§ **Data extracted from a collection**
______________________________
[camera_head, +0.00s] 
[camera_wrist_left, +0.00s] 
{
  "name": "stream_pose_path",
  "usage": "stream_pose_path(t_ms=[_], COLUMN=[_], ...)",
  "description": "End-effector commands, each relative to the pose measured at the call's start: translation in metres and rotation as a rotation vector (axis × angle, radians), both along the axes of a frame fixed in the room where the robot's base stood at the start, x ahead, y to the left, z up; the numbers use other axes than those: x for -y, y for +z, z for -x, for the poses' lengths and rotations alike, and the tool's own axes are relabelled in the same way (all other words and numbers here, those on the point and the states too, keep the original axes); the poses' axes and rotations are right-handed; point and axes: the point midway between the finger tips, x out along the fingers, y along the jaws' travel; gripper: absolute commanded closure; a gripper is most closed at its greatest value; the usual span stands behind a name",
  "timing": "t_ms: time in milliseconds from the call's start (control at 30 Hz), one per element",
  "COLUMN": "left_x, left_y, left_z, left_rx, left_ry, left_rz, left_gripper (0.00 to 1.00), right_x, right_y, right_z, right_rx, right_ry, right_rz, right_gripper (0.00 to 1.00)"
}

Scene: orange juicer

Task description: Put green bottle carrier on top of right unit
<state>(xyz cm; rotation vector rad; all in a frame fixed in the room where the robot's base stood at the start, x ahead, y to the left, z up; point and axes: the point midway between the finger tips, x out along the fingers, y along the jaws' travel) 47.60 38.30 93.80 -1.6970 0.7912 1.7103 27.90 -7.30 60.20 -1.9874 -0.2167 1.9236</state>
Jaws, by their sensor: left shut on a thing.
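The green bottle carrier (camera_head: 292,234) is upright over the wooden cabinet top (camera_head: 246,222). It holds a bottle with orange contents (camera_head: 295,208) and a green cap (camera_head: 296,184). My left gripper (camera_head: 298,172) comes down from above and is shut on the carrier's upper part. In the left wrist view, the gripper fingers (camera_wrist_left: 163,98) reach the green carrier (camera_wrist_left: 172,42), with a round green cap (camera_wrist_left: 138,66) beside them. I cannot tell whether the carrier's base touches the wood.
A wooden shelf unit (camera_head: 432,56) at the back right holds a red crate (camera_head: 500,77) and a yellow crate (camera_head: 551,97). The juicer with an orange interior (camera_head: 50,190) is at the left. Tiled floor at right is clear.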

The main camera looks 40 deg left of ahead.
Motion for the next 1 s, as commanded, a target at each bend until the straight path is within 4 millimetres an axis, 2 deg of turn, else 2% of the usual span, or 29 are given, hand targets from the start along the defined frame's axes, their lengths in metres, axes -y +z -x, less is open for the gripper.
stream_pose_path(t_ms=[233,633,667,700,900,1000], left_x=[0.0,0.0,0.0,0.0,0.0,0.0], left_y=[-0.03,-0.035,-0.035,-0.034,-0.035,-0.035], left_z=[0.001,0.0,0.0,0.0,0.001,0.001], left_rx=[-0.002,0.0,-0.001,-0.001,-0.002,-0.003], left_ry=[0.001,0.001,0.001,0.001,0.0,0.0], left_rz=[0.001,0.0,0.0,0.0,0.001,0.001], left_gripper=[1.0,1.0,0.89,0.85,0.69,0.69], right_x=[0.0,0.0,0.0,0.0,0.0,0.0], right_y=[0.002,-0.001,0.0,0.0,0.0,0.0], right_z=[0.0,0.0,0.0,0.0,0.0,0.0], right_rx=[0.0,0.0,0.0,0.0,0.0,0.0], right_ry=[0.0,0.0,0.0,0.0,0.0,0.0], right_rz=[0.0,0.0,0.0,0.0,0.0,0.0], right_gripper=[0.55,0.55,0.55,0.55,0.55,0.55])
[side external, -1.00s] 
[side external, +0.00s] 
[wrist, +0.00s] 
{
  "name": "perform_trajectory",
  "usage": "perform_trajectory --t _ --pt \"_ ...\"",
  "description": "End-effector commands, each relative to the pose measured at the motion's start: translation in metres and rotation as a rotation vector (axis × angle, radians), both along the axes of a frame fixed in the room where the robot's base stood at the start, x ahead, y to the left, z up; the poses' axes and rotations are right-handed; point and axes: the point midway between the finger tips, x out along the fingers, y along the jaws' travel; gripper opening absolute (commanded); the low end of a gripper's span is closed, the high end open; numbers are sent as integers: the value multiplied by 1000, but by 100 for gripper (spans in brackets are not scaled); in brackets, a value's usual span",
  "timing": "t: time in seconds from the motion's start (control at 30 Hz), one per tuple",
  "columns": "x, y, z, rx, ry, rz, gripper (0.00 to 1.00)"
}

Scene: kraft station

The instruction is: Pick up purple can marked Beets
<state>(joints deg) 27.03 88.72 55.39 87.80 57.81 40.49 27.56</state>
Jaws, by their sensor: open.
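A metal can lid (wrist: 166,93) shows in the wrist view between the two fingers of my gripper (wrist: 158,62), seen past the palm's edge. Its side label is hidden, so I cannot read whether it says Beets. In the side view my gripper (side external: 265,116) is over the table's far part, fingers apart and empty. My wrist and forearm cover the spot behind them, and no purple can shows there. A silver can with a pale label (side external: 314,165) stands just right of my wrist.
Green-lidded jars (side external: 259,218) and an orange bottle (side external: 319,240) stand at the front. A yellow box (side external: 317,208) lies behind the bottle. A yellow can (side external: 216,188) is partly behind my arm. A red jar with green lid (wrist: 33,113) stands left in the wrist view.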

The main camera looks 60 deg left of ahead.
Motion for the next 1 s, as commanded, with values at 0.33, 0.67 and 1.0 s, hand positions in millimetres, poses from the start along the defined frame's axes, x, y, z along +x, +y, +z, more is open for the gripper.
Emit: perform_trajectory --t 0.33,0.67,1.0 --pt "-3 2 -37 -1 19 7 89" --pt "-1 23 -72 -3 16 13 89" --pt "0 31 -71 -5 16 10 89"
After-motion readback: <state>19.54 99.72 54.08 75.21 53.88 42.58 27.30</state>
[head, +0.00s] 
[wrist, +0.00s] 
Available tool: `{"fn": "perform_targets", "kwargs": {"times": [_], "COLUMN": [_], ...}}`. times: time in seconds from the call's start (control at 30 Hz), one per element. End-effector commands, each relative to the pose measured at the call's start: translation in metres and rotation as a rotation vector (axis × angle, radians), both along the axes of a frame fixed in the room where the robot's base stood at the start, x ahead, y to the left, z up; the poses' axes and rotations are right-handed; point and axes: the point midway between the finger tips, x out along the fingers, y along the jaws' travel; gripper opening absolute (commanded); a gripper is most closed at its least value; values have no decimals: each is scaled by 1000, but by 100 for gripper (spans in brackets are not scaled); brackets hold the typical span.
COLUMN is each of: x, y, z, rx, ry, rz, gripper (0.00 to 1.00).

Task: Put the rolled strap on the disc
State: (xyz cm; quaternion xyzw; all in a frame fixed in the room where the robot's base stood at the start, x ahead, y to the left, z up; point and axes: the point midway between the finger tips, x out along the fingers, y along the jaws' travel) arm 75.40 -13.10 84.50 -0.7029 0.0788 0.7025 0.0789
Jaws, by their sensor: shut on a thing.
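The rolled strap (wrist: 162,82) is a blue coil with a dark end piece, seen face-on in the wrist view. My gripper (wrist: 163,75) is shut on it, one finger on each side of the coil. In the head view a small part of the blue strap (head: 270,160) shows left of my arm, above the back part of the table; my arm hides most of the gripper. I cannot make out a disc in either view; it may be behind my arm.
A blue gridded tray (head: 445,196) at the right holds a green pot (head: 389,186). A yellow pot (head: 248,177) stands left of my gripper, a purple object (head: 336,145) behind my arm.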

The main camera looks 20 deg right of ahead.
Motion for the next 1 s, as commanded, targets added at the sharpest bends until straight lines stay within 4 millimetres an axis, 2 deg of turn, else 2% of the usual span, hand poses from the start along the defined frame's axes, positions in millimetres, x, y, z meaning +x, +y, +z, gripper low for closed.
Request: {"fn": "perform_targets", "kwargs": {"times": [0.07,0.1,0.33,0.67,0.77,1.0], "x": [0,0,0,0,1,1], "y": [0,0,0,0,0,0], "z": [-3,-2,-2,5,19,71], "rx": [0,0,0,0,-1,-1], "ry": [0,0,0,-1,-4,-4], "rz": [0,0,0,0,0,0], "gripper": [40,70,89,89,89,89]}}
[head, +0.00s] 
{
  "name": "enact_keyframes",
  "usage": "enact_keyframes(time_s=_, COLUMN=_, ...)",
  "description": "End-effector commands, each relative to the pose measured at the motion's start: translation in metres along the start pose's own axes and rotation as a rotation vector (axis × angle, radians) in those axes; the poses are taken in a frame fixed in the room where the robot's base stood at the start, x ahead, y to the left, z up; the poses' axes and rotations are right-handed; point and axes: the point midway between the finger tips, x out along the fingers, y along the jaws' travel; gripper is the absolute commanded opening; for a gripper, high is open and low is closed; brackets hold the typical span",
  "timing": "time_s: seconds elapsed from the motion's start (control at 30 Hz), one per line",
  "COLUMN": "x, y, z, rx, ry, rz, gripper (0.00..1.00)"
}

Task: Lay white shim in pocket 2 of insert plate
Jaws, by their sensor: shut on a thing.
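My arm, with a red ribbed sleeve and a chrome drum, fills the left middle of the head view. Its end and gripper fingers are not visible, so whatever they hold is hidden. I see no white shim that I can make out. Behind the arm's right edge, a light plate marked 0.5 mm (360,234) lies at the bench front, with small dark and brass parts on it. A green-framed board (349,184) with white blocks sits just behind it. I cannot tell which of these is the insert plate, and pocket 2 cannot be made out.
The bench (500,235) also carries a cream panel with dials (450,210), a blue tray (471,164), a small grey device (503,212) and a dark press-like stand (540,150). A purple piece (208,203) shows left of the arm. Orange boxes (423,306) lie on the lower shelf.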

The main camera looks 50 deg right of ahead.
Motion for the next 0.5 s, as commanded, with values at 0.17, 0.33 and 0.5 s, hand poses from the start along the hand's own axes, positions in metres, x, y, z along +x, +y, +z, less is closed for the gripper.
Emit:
______________________________
§ **Required task**
Print, from the entries above, the line with "The instruction is: Pick", the line with "<state>(joints deg) 27.03" and all lines between them, exactly and with nothing else.

§ **Right answer**
The instruction is: Pick up purple can marked Beets
<state>(joints deg) 27.03 88.72 55.39 87.80 57.81 40.49 27.56</state>

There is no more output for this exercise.